> **The exercise**
Word for word, quote all of the material, omitting the pictures.

> **Data lines**

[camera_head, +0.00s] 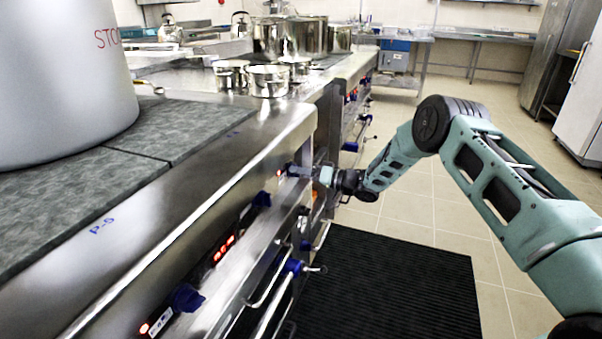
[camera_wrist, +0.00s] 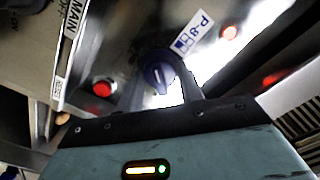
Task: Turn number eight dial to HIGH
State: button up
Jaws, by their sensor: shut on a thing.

> **Reply to the task**
[camera_head, +0.00s] 
[camera_wrist, +0.00s] 
Task: Turn number eight dial to HIGH
State: button up
Jaws, by their sensor: shut on a thing.

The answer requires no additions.